# What you will do
Exactly reproduce each entry, leaving out nothing.

◆ ◆ ◆

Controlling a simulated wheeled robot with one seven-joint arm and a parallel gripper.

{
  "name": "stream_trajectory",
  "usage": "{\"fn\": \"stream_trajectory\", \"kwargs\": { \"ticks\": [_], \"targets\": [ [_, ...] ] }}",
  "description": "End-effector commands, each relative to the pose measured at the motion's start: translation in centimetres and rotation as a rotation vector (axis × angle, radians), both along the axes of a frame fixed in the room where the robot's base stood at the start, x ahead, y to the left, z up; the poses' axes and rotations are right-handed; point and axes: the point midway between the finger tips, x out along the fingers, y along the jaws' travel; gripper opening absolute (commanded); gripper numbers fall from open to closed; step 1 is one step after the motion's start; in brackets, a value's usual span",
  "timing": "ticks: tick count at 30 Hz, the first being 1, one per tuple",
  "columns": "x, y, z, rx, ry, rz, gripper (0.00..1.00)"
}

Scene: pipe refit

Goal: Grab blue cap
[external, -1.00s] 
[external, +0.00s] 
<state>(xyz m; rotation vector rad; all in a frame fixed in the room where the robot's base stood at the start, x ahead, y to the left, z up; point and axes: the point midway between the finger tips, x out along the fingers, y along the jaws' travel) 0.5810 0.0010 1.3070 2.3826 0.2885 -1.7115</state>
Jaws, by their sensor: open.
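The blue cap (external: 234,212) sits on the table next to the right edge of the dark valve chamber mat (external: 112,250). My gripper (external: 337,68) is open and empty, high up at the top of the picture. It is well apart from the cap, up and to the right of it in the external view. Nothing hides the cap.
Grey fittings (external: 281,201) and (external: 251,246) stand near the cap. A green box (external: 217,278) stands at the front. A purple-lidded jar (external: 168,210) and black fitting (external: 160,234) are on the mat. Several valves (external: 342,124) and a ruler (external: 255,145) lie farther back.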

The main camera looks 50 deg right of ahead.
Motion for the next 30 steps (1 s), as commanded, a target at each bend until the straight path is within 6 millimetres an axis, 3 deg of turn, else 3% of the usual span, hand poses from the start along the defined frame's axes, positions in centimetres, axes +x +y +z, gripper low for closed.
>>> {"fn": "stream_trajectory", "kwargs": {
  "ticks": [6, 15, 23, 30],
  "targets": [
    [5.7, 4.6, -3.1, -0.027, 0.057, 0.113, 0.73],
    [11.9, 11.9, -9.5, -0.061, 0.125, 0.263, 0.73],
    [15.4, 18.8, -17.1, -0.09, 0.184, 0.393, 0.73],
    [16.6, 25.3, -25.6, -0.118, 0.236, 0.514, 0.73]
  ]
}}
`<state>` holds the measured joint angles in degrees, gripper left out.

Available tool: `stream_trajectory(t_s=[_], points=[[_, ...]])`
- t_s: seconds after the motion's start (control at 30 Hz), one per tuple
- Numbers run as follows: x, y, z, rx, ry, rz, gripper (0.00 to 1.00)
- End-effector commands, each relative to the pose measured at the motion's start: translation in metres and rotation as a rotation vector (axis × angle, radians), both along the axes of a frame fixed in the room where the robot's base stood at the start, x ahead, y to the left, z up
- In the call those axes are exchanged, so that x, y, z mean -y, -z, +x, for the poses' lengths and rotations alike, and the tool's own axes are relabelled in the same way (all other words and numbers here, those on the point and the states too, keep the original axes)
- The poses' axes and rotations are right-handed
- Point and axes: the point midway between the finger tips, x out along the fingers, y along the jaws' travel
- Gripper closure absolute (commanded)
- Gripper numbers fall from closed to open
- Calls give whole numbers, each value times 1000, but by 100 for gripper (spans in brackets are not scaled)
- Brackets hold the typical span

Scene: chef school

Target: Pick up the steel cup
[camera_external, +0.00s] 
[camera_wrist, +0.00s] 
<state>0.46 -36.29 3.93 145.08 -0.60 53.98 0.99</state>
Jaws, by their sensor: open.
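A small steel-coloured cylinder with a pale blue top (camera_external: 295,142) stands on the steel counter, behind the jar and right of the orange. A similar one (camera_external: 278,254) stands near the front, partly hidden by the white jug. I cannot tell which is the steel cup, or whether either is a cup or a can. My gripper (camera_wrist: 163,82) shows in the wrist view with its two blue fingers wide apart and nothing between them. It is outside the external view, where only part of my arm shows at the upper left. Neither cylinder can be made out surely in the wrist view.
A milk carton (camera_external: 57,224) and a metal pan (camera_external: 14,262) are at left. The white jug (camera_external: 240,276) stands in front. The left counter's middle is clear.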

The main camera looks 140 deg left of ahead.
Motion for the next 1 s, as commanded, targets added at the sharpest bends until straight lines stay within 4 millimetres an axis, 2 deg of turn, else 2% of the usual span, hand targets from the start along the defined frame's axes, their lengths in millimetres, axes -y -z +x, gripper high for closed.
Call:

◆ ◆ ◆

# Complete answer
Controlling a simulated wheeled robot with one seven-joint arm and a parallel gripper.

{
  "name": "stream_trajectory",
  "usage": "{\"fn\": \"stream_trajectory\", \"kwargs\": { \"ticks\": [_], \"targets\": [ [_, ...] ] }}",
  "description": "End-effector commands, each relative to the pose measured at the motion's start: translation in centimetres and rotation as a rotation vector (axis × angle, radians), both along the axes of a frame fixed in the room where the robot's base stood at the start, x ahead, y to the left, z up; the poses' axes and rotations are right-handed; point and axes: the point midway between the finger tips, x out along the fingers, y along the jaws' travel; gripper opening absolute (commanded); gripper numbers fall from open to closed; step 1 is one step after the motion's start; in brackets, a value's usual span",
  "timing": "ticks: tick count at 30 Hz, the first being 1, one per tuple",
  "columns": "x, y, z, rx, ry, rz, gripper (0.00..1.00)"
}

Scene: pipe refit

Goal: Grab blue cap
[external, -1.00s] 
[external, +0.00s] 
<state>(xyz m; rotation vector rad; all in a frame fixed in the room where the robot's base stood at the start, x ahead, y to the left, z up; point and axes: the point midway between the finger tips, x out along the fingers, y along the jaws' travel) 0.5810 0.0010 1.3070 2.3826 0.2885 -1.7115</state>
Jaws, by their sensor: open.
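The blue cap (external: 234,212) sits on the table next to the right edge of the dark valve chamber mat (external: 112,250). My gripper (external: 337,68) is open and empty, high up at the top of the picture. It is well apart from the cap, up and to the right of it in the external view. Nothing hides the cap.
Grey fittings (external: 281,201) and (external: 251,246) stand near the cap. A green box (external: 217,278) stands at the front. A purple-lidded jar (external: 168,210) and black fitting (external: 160,234) are on the mat. Several valves (external: 342,124) and a ruler (external: 255,145) lie farther back.

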The main camera looks 50 deg right of ahead.
Motion for the next 30 steps (1 s), as commanded, a target at each bend until the straight path is within 6 millimetres an axis, 3 deg of turn, else 3% of the usual span, hand poses from the start along the defined frame's axes, positions in centimetres, axes +x +y +z, gripper low for closed.
>>> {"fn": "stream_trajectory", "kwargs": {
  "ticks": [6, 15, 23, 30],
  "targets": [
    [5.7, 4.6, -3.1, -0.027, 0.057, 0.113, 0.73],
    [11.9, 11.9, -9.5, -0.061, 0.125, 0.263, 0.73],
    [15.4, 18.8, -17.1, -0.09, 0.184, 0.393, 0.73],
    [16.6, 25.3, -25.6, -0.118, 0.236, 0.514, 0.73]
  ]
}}
`<state>` holds the measured joint angles in degrees, gripper left out.

Available tool: `stream_trajectory(t_s=[_], points=[[_, ...]])`
- t_s: seconds after the motion's start (control at 30 Hz), one per tuple
- Numbers run as follows: x, y, z, rx, ry, rz, gripper (0.00 to 1.00)
- End-effector commands, each relative to the pose measured at the motion's start: translation in metres and rotation as a rotation vector (axis × angle, radians), both along the axes of a frame fixed in the room where the robot's base stood at the start, x ahead, y to the left, z up
- In the call those axes are exchanged, so that x, y, z mean -y, -z, +x, for the poses' lengths and rotations alike, and the tool's own axes are relabelled in the same way (all other words and numbers here, those on the point and the states too, keep the original axes)
- The poses' axes and rotations are right-handed
- Point and axes: the point midway between the finger tips, x out along the fingers, y along the jaws' travel
- Gripper closure absolute (commanded)
- Gripper numbers fall from closed to open
- Calls give whole numbers, each value times 1000, but by 100 for gripper (spans in brackets are not scaled)
- Brackets hold the typical span

Scene: chef school

Target: Pick up the steel cup
[camera_external, +0.00s] 
[camera_wrist, +0.00s] 
<state>0.46 -36.29 3.93 145.08 -0.60 53.98 0.99</state>
Jaws, by their sensor: open.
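A small steel-coloured cylinder with a pale blue top (camera_external: 295,142) stands on the steel counter, behind the jar and right of the orange. A similar one (camera_external: 278,254) stands near the front, partly hidden by the white jug. I cannot tell which is the steel cup, or whether either is a cup or a can. My gripper (camera_wrist: 163,82) shows in the wrist view with its two blue fingers wide apart and nothing between them. It is outside the external view, where only part of my arm shows at the upper left. Neither cylinder can be made out surely in the wrist view.
A milk carton (camera_external: 57,224) and a metal pan (camera_external: 14,262) are at left. The white jug (camera_external: 240,276) stands in front. The left counter's middle is clear.

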The main camera looks 140 deg left of ahead.
Motion for the next 1 s, as commanded, targets added at the sharpest bends until straight lines stay within 4 millimetres an axis, 2 deg of turn, else 2% of the usual span, hand targets from the start along the defined frame's axes, their lengths in millimetres, axes -y -z +x, gripper high for closed.
Call:

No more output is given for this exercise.